Records for processing —
______________________________

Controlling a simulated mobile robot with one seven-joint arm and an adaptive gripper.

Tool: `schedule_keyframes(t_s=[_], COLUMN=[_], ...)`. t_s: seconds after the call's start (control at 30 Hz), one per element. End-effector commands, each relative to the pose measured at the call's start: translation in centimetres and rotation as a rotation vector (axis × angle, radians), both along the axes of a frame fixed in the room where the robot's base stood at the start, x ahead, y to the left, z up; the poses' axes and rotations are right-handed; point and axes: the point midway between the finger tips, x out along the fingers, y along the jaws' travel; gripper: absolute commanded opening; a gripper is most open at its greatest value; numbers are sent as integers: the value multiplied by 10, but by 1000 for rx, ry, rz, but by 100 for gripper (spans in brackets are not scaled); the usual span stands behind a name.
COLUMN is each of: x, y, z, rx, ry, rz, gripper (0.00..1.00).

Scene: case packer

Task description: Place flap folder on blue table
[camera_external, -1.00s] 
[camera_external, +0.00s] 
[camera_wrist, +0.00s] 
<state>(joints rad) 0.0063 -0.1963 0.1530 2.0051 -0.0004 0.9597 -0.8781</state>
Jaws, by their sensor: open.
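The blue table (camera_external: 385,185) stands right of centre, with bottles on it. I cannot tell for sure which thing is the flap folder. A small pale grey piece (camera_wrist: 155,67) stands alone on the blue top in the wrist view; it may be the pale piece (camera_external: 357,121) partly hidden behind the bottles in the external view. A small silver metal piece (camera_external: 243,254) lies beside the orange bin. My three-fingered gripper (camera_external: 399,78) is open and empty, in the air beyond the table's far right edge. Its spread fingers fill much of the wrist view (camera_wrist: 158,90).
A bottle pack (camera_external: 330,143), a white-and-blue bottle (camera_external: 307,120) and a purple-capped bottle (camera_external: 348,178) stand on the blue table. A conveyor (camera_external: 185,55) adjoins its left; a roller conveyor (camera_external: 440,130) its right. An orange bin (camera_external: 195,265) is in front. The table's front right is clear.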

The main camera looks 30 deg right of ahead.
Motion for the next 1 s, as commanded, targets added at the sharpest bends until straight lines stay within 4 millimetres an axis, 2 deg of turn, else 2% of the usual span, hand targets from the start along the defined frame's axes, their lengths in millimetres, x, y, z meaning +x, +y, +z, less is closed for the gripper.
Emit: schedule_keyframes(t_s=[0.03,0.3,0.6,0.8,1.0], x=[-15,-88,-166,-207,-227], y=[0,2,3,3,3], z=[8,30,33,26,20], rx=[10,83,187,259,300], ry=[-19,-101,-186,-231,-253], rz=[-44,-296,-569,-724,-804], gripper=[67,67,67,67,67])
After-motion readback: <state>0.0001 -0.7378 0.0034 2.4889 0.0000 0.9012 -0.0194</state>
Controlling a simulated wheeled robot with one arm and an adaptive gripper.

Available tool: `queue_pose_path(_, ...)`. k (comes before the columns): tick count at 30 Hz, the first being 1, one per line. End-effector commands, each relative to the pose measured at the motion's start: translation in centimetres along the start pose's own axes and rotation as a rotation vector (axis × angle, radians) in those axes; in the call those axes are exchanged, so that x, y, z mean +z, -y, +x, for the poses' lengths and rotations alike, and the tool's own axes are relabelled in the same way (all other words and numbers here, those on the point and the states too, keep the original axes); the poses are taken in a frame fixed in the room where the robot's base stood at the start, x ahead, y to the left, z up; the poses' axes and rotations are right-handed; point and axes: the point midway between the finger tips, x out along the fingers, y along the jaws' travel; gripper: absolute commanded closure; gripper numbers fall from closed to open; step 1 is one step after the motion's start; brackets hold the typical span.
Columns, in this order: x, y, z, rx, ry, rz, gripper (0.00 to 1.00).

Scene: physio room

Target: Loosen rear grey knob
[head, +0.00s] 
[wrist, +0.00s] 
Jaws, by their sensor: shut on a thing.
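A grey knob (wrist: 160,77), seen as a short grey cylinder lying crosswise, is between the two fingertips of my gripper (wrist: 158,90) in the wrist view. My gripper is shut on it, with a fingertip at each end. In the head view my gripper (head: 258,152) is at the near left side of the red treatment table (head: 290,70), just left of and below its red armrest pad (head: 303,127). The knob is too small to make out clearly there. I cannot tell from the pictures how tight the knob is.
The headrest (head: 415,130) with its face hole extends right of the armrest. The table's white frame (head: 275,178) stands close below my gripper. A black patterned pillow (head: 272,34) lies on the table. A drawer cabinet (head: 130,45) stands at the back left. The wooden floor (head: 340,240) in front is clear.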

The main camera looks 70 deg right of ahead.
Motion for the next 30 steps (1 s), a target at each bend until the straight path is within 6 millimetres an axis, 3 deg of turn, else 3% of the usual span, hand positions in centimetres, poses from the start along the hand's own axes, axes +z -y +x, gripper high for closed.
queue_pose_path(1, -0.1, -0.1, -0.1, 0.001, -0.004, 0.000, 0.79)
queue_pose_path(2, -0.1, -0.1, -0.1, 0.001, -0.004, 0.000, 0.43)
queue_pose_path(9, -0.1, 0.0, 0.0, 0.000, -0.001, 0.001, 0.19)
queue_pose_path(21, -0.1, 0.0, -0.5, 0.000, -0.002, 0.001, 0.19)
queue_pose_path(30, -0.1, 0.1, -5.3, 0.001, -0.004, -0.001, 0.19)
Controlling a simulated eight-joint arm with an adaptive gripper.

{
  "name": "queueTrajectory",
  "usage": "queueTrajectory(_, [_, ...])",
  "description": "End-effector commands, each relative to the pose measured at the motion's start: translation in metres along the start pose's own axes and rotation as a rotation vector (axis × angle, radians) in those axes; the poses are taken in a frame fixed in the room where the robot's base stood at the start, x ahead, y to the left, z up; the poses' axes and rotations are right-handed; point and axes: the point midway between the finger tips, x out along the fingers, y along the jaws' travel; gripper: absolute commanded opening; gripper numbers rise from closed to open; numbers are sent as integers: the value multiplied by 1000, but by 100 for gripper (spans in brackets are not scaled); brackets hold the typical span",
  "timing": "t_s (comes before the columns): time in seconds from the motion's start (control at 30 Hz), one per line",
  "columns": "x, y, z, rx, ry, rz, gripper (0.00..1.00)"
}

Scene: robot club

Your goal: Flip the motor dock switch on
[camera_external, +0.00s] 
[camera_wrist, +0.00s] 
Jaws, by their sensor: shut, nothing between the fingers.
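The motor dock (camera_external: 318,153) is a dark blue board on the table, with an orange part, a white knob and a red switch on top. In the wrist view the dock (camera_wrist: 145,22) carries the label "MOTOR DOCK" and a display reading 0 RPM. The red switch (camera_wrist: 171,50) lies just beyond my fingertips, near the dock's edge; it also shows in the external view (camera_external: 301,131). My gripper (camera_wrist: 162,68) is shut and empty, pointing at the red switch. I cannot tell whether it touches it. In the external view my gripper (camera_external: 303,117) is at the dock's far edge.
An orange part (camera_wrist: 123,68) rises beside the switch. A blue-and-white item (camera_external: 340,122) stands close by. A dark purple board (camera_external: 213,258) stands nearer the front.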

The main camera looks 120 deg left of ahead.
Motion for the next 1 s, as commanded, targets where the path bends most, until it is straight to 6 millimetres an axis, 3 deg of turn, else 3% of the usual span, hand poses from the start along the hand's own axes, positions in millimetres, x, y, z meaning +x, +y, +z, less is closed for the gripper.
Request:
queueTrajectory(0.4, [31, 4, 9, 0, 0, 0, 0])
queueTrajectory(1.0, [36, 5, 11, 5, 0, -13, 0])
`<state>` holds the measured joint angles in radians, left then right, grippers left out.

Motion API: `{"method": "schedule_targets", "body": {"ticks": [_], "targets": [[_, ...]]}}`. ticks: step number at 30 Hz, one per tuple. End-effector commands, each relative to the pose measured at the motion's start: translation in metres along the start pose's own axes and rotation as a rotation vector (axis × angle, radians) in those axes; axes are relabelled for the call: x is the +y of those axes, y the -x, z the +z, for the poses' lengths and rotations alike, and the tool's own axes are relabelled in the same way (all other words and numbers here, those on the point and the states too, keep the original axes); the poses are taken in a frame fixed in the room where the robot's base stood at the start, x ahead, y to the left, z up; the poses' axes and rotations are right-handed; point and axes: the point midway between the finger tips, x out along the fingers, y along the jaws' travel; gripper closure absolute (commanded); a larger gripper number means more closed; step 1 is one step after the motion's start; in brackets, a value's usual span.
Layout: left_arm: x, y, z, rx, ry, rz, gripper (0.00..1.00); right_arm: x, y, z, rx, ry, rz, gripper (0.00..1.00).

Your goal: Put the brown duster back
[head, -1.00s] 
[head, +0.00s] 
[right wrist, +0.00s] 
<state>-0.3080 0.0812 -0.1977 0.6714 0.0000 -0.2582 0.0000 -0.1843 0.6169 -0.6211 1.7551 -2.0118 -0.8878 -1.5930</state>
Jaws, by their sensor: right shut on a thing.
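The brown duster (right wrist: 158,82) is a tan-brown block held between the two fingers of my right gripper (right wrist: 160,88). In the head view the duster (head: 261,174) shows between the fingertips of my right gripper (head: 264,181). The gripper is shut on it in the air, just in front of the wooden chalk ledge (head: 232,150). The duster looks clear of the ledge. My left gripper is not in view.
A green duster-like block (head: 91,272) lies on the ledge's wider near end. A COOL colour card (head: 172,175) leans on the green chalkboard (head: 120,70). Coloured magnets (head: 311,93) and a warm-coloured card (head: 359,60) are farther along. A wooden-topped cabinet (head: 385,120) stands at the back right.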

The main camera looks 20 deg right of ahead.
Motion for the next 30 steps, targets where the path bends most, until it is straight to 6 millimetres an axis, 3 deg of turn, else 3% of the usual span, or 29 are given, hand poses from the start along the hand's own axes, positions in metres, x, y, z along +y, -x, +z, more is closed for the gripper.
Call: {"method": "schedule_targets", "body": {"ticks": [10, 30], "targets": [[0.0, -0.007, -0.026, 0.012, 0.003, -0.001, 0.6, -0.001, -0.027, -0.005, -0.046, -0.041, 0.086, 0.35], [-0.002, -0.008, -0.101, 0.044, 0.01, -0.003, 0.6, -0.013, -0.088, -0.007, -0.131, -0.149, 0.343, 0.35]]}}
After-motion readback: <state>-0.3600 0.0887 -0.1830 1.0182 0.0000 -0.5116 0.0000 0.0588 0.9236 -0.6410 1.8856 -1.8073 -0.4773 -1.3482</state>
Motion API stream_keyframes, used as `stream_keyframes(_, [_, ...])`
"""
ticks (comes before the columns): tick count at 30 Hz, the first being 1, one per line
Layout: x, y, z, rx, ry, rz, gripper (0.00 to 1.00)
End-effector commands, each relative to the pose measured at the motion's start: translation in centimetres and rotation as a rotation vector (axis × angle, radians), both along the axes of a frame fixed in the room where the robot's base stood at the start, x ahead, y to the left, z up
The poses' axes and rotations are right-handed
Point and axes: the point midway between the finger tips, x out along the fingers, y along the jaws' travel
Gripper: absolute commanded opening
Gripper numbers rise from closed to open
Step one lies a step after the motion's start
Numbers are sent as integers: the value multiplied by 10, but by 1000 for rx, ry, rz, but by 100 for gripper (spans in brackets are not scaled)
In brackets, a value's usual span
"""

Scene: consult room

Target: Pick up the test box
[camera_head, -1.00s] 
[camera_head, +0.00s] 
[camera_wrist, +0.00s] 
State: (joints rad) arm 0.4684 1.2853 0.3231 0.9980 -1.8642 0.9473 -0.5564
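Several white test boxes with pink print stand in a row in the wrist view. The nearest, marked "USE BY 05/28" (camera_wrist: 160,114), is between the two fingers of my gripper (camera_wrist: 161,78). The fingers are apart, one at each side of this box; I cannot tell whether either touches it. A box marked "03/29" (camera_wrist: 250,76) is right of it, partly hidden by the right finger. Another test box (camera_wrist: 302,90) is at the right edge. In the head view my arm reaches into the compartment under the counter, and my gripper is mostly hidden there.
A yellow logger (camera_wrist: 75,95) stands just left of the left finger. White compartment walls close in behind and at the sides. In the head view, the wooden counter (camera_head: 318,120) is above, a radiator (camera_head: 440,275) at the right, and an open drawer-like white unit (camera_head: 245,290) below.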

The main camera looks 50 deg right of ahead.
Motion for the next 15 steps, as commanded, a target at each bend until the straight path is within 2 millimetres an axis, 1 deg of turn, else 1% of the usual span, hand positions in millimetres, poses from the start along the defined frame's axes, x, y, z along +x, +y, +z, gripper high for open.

______________________________

What this task involves —
Determine how many of the lines above hold the word "Your", and output that number by itself.

Correct result —
2